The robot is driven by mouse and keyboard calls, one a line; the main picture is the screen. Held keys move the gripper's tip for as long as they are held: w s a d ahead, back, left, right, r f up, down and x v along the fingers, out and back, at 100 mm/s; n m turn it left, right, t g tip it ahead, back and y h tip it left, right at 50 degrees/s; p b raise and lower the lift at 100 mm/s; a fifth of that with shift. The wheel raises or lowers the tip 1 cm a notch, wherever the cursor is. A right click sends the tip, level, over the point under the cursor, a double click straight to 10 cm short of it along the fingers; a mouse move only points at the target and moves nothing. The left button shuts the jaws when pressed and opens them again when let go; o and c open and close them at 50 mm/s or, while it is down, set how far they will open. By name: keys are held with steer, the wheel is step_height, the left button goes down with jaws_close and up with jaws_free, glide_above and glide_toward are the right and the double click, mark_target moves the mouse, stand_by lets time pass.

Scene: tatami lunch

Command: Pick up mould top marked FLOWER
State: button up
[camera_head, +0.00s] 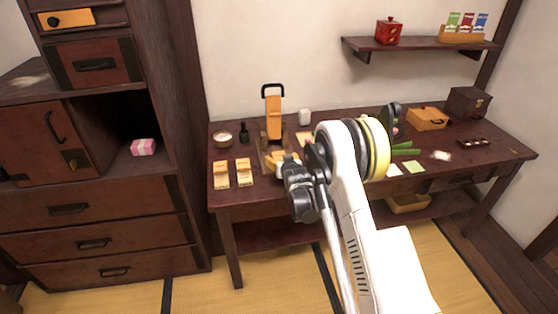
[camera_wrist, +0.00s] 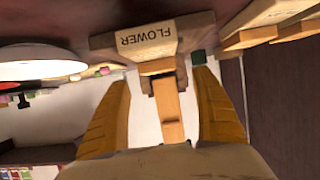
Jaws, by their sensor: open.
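In the head view my gripper is low over the table in front of the upright wooden stand (camera_head: 274,121). There my gripper and arm largely hide the mould top's spot.
Two pale wooden pieces (camera_head: 221,174) (camera_head: 243,172) lie left of my gripper. A wooden box (camera_head: 427,118) stands at the right. The shelf (camera_head: 420,53) overhangs the table's back.

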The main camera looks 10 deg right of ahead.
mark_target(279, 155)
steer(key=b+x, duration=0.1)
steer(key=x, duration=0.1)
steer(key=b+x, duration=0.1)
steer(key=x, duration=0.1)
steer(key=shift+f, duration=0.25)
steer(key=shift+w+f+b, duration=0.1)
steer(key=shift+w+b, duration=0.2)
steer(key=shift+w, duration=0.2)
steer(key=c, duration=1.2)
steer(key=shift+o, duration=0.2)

What is needed
Go through the data above and transcribe it in full, omitting any image.

Response below
The robot is driven by mouse and keyboard calls, one a line; the main picture is the screen. Held keys move the gripper's tip for as long as they are held: w s a d ahead, back, left, right, r f up, down and x v along the fingers, out and back, at 100 mm/s; n m turn it left, right, t g tip it ahead, back and y h tip it left, right at 50 degrees/s; p b raise and lower the lift at 100 mm/s; a fifth of that with shift. The wheel raises or lowers the tip 1 cm a notch, wherever the cursor is. A right click sends the tip, level, over the point under the cursor, a double click straight to 10 cm short of it along the fingers; a mouse move only points at the target and moves nothing. The left button shuts the jaws when pressed and opens them again when let go; o and c open and close them at 50 mm/s or, while it is down, set how far they will open. By name: keys are held with steer, the wheel is step_height, the left button goes down with jaws_close and up with jaws_free, glide_above and glide_toward are the right and the double click, mark_target moves the mouse, stand_by lets time pass.

Scene: tatami lunch

Command: Pick up mould top marked FLOWER
State: button up
[camera_head, +0.00s] 
[camera_wrist, +0.00s] 
Jaws, by their sensor: open.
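In the head view my gripper is low over the table in front of the upright wooden stand (camera_head: 274,121). There my gripper and arm largely hide the mould top's spot.
Two pale wooden pieces (camera_head: 221,174) (camera_head: 243,172) lie left of my gripper. A wooden box (camera_head: 427,118) stands at the right. The shelf (camera_head: 420,53) overhangs the table's back.

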The main camera looks 10 deg right of ahead.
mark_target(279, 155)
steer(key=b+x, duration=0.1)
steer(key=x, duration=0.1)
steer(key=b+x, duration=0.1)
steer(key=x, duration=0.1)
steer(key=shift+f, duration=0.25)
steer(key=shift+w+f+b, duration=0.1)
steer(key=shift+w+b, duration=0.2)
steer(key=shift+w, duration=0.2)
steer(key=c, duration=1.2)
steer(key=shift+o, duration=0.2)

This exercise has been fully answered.